An Illinois appeals court upheld the disorderly conduct conviction of actor Jussie Smollett, who was found to have made false reports to the Chicago Police Department in claiming to be the victim of a hate crime.
Smollett faced six counts of disorderly conduct in January 2019 for providing false reports to the Chicago Police Department claiming he was the victim of a racist and homophobic attack. Indicted in 2020 by a special grand jury, Smollett has since attempted to have the indictments dismissed.

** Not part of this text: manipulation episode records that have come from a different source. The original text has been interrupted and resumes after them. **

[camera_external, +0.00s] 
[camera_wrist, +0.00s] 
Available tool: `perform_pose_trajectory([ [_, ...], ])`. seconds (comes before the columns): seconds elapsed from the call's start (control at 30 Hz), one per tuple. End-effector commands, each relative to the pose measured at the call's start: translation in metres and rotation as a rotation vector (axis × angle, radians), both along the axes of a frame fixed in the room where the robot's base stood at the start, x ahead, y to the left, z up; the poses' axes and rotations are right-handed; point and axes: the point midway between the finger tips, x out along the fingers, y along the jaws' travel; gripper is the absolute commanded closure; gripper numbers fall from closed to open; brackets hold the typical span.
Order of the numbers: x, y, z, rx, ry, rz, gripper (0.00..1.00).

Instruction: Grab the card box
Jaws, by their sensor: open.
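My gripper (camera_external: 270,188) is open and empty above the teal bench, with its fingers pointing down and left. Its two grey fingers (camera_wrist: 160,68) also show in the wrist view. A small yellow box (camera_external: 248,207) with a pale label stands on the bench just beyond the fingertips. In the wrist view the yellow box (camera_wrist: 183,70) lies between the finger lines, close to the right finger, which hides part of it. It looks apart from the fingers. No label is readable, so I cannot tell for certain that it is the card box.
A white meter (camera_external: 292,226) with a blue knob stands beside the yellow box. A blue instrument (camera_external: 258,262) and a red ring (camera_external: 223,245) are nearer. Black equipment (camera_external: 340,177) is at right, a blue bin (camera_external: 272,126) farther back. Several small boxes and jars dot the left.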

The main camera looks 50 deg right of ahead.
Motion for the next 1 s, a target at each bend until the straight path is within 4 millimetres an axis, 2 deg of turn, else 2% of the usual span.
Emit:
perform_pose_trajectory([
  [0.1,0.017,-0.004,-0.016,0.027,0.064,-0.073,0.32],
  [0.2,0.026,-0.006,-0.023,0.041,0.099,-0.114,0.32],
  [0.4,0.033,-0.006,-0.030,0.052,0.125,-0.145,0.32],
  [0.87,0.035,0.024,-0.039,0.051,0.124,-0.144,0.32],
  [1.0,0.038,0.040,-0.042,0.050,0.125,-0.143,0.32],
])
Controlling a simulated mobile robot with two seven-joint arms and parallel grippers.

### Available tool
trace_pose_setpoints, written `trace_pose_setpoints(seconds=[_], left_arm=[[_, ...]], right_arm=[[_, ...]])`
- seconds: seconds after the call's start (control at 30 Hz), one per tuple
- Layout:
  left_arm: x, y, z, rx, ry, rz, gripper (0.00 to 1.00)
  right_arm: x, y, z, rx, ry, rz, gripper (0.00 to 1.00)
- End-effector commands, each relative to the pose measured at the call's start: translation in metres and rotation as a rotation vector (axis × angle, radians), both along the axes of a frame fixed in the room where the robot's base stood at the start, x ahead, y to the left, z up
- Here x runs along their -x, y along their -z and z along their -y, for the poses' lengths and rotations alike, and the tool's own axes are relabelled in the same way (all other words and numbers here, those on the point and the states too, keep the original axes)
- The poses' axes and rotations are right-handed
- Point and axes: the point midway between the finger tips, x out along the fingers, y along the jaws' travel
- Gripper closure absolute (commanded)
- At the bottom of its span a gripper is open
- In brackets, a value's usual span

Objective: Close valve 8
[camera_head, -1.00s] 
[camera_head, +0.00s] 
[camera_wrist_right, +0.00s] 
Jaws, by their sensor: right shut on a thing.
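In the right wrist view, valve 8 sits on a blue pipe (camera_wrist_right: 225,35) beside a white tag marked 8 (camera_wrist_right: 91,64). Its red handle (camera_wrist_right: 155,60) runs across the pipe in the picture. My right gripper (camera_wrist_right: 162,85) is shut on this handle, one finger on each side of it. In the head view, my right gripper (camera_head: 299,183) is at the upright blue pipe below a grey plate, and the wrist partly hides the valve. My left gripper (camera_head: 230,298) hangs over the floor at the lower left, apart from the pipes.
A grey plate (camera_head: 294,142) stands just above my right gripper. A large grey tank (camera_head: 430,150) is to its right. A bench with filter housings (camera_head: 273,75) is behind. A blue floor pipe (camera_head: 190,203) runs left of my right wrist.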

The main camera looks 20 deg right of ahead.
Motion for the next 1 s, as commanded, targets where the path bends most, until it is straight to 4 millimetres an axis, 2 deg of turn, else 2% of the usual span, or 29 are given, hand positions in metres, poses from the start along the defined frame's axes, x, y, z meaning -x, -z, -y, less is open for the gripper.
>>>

On Friday (Dec. 1), per CNN, the court affirmed the guilty verdict on five out of six felony counts of disorderly conduct. Smollett was sentenced in March 2022 to 30 months of felony probation, including 150 days in jail, and ordered to pay restitution of over $120,000 plus a $25,000 fine.
Despite the conviction, Smollett was released from jail after only six days, as an appeals court granted an emergency motion to delay his sentence and grant bail pending the resolution of their appeal.
In his appeal, the “Empire” actor claimed double jeopardy, argued that prosecutors violated his due process rights, contested the appointment of a special prosecutor and argued that his sentence was excessive. CNN reported that as part of the appeal, Smollett’s attorneys requested he get a new trial with a different judge.
The court dismissed challenges to the special prosecutor on procedural grounds, stating it lacked jurisdiction over the appointment. It also rejected Smollett's claim of double jeopardy, stating that the state's decision not to move forward with charges did not constitute a final disposition.
"Therefore, the State was not barred from re-prosecuting Smollett. After the nolle prosequi [unwillingness to prosecute] was entered, Smollett was free to go without entering into a recognizance to appear at any other time, which is the bargain Smollett made," the court stated.